Dang suggests trying to avoid preconceptions. When interviewing at a prestigious school like Johns Hopkins, some prospective students worry that the environment will be cutthroat or competitive. “I felt tempted to overcompensate and go in with my chest puffed up,” she remembers. Instead, she was surprised to discover that the environment was actually down-to-earth and collaborative.

“You’re looking for fit,” advises Stone. “It’s as much a chance for you to learn about the school as the other way around.” Ph.D. programs can average from four to six years, which is a long time to spend in a work environment where you don’t feel at home. Maybe you excel in an environment where fierce competition drives you to do your best. Or maybe you prefer to do great research but stay out of the spotlight. Be honest with yourself about where you can succeed, and be open with students and faculty members about your questions and concerns. Knowing these things about yourself ahead of time will make determining which program is right for you easier.
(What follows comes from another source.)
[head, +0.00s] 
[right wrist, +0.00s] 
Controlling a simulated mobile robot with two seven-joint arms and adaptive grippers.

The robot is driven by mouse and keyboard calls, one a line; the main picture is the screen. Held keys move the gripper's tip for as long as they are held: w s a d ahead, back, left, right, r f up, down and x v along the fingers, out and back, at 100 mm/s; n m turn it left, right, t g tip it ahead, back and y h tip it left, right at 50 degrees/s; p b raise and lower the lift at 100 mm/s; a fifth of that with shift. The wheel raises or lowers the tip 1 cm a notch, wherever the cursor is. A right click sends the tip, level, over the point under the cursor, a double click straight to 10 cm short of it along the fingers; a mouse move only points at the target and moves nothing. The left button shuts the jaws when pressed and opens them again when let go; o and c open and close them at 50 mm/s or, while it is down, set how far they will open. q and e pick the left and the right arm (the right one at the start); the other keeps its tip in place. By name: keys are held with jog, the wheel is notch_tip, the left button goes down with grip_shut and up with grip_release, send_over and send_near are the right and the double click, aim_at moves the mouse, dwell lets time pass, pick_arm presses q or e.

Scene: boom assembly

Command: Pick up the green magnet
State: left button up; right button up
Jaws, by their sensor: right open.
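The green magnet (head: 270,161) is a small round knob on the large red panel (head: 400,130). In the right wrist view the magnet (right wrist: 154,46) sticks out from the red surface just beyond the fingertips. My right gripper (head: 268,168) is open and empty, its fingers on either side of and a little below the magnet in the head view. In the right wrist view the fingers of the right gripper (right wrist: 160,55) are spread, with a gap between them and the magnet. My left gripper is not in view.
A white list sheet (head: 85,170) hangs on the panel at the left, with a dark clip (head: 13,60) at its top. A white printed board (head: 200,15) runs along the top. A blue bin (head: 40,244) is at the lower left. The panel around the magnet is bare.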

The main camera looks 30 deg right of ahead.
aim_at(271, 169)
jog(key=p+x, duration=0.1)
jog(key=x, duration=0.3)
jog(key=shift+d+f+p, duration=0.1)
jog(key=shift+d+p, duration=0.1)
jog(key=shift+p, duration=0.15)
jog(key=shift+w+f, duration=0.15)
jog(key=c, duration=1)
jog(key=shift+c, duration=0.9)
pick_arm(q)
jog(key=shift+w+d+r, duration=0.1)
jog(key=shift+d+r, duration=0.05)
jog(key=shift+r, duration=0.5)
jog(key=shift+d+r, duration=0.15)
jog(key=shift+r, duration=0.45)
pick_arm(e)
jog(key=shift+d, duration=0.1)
Beyond evaluating the programs, Stone recommends you come ready to answer questions yourself. “Be prepared to answer the question, ‘Do you have any questions for us?’” It’s something you’ll likely hear dozens of times. One great response she suggests is, “What made you decide to come to Johns Hopkins?” The answers, from students as well as faculty members, who have chosen to build homes and careers here in Baltimore for decades, can be enlightening. Asked what the most common response is, Stone replies, “the collaborative and supportive environment” of research at Johns Hopkins.

If you’re interviewing at Johns Hopkins this winter, congratulations! Ultimately, remember that the interview process goes both ways; use it to find your perfect fit.